Considering the way players are receiving suspension and sanction lately owing to their on-field misdeeds, the International Cricket Council (ICC) has decided to arrange a special meeting with current and former players to reassess the appropriateness of the current regulations. In the meeting, the ICC will also discuss on how to safeguard the spirit of cricket.
As per the current laws, ball-tampering is a level-2 offence but it might see a rectification once the cricket committee conducts its review. Sledging, send-offs and showing dissent against umpiring decisions might carry greater penalty in future.
According to the reports in Indian Express, the ICC chief Dave Richardson has written a letter to various cricket boards that read: “cricket committee will define what is acceptable behavior for the benefit of players and match officials. He also called for the need to achieve consistency in decision making around the enforcement of the disciplinary code.”
In the last one month or so, cricket has witnessed some serious inconsistency in decisions from the governing body. Bangladesh skipper was fined for telling his players to abandon the game while Proteas speedster Kagiso Rabada was suspended for making shoulder contact before the decision was overturned on appeal. On Sunday (March 25), the ICC suspended Australia skipper Steve Smith for one Test and fined 100% of his match fee for his involvement in the ball tampering scandal. Moreover, the governing body fined rookie Australian opener Cameron Bancroft for the same offence.
“We need to define more clearly for the benefit of both the players and the match officials what is acceptable behavior and what is not and what are the appropriate sanctions that should be imposed when a player breaches the Code. We also need to consider how we can reach greater consistency in the decision making around the application and enforcement of the Code,” Richardson wrote.
The ICC CEO further added that the committee will strive to address the player behaviour in general and sledgings and send-offs specifically.
“This issue, however, goes beyond ‘ball tampering’ and … over the last few months we have been witness to a number of examples of poor player behavior in various international series around the world including ugly sledging, send-offs, dissent against umpire decisions and a walk-off. There is a need for cricket to take an urgent and hard look at itself,” Richardson elaborated.
The ICC is yet to confirm on the players who will be part of the meeting but has called for a wide-ranging review.

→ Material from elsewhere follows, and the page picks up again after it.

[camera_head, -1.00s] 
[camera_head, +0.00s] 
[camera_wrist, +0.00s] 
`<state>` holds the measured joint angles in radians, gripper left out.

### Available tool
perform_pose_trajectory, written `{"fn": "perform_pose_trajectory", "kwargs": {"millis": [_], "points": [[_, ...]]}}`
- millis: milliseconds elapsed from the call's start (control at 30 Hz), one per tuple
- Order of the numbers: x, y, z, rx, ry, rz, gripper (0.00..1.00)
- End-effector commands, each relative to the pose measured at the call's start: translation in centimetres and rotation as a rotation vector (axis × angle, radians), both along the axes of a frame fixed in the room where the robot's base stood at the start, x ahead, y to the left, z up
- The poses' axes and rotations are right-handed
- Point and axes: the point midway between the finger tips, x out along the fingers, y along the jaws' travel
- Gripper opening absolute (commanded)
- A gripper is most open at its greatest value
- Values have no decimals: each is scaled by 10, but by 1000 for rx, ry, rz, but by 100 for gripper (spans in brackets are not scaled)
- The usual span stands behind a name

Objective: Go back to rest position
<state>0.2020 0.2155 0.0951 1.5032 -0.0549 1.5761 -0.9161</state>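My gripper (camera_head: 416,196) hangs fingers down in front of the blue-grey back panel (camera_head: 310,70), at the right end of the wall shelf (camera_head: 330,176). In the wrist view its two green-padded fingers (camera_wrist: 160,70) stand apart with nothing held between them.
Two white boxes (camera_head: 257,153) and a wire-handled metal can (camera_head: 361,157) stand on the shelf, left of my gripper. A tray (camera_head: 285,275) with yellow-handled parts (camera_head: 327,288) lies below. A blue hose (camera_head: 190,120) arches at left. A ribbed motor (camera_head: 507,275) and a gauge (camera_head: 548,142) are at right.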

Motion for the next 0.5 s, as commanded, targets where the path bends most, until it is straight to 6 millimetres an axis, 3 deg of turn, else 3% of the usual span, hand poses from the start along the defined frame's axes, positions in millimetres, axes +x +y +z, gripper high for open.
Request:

“We intend bringing together some well respected former and current players who together with the ICC Cricket Committee will consider the appropriateness of the current offenses and the sanctions in the Code as well as how to make the spirit of the game a more integral part of the Code. The ICC will be conducting a wide ranging review into player behavior, the spirit in which the game is played and the Code of Conduct.” Richardson concluded.